What is this thing we call the Mass?
Editor’s Note: Father Bryan P. Babick, SL.L., vicar for Divine Worship and the Sacraments for the Diocese of Charleston, begins a series on the Mass and the forthcoming revised English translation of the Roman Missal.
For many Catholics, attendance at Sunday Mass is the most direct experience of their faith each week.
If someone asked you what Mass is, you might start out by describing what we do. We sit for a while before it begins, then we stand and sing, or try to, for a while, then we sit again to listen to some Bible readings, only to stand up when the priest reads a Gospel passage, and then sit afterward while he talks a while. Finally, at some point, we kneel for a few minutes.

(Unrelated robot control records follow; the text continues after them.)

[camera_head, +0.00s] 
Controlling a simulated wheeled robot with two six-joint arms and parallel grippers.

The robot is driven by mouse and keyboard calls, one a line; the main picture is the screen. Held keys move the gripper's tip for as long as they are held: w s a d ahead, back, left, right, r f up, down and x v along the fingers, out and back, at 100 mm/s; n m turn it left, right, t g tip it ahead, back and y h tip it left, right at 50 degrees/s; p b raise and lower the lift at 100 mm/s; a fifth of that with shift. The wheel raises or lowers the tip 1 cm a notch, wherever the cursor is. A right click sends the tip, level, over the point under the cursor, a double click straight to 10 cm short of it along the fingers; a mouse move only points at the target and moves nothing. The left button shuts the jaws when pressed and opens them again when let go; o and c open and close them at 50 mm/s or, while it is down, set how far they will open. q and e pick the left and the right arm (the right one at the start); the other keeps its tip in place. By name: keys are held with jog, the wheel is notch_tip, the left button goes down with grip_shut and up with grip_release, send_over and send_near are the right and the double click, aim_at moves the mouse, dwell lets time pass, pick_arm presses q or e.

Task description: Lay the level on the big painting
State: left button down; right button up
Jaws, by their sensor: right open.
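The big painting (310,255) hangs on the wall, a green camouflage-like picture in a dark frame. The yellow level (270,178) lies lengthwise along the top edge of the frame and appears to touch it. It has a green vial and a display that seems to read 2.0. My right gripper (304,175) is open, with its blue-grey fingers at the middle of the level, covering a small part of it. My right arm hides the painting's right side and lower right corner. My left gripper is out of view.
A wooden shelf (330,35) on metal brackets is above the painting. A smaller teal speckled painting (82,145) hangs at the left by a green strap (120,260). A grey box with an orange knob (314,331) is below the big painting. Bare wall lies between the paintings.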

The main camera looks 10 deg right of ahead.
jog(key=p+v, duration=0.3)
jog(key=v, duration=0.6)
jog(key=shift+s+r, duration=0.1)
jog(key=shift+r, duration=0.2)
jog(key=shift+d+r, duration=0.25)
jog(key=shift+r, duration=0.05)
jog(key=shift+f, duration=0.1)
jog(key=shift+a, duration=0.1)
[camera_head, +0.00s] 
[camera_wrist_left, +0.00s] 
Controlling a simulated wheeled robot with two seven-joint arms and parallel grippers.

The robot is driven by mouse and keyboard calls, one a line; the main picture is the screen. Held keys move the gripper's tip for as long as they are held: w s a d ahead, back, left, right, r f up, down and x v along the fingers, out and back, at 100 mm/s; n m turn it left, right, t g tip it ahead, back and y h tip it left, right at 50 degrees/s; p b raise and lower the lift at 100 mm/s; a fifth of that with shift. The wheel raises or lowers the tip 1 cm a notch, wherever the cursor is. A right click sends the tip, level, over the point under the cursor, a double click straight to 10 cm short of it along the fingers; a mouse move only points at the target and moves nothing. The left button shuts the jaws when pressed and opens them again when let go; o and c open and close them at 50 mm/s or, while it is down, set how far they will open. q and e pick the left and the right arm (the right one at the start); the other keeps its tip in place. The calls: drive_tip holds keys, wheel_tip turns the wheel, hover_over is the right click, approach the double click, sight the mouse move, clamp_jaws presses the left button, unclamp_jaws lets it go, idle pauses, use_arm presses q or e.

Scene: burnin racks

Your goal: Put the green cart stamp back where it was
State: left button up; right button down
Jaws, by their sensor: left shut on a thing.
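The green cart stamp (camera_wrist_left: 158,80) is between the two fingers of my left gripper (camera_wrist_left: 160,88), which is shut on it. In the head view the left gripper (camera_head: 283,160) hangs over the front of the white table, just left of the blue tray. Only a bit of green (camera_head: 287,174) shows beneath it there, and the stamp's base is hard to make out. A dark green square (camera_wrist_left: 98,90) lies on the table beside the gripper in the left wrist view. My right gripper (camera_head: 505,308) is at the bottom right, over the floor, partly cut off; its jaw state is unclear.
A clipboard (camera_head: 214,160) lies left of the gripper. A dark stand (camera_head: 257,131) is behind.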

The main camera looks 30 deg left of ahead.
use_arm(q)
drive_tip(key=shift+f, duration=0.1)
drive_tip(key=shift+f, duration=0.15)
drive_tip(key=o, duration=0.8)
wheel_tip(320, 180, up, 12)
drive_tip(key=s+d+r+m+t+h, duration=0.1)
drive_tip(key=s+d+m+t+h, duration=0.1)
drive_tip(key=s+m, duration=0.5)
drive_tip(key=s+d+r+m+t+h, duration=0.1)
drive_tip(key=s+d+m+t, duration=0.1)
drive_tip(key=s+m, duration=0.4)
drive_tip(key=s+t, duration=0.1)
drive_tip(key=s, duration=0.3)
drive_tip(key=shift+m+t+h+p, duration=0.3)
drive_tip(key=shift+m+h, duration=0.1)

As with anything else done regularly, it is sometimes helpful to remind ourselves not just what we do, but what it all really means and why it is important.
Essentially, the Mass is as old as the church. We may say that the event which we just commemorated on Holy Thursday evening, the Last Supper, was the first Mass because it was during that traditional Jewish Passover meal that Jesus instituted the Sacrament of His body and His blood.
The apostles did not immediately understand His command to “do this in memory of me” and this instruction might have been forgotten had it not been for what happened the next day, Good Friday.
Jesus’ declaration on Holy Thursday night, “this is my body, which will be given up for you …” and, in reference to His blood, “it will be shed for you …” was fulfilled the next day. Good Friday was the day on which Christ sacrificed Himself for all who would believe in and follow Him, becoming literally the lamb of God that John the Baptist had called Him.
Without Good Friday and what happened on the cross that day, the apostles might well have asked themselves many times throughout the rest of their lives just what Jesus meant that night He took bread and wine and said that they were His body and His blood, which would be offered up, and why he told them to do it in His memory.
Of course Good Friday could have been lost to history without the event that occurred three days later. If Jesus had not been resurrected on Easter Sunday, His death on Good Friday might have been retained for only a few years by His closest followers as a catastrophic, even senseless, execution of an innocent man.
Jesus’ resurrection becomes, then, the final fulfillment of His preaching because it proves more perfectly than any other act He performed that He is the Son of God. This is what St. Paul says in his first Letter to the Corinthians: without Jesus risen from the dead, Christian faith is in vain. Who else could come back from the dead but the Son of God, who is one with Him?
What, then, does all of this have to do with the Mass? The Mass is clearly an imitation of Jesus’ last evening with His apostles because we take bread and wine just as He did and repeat His words over them, just as He did at the Last Supper.
Again, that has no meaning unless Jesus had given up His body and blood on the cross. From this we may conclude that in the Mass, both Holy Thursday and Good Friday are memorialized. This is why St. Paul says, again in 1 Corinthians, that when we eat Jesus’ body and drink His blood, we proclaim His death until He comes again.
This is all meaningless, however, unless Jesus has risen from the dead. How can He return in glory as He promised at His ascension unless He rose from the dead in the first place? Our faith is in vain if Jesus didn’t rise.
Faith refers not just to Jesus’ death or resurrection, or merely to one of the miracles He performed. Rather it references faith in everything He did and said, including “this is my body” and “this is my blood.”
Let us now return to our original question: what is this thing we call the Mass? From all that has been said, we may conclude that each time we gather at Mass to be led by the priest who stands in Jesus’ person, the Last Supper, Christ’s sacrifice of Himself on the cross, and the glory of His resurrection are all made present to us, not just as a recollection of a memory, but rather in a real and tangible way.
The Mass is in essence Holy Thursday, Good Friday and Easter Sunday wrapped into one.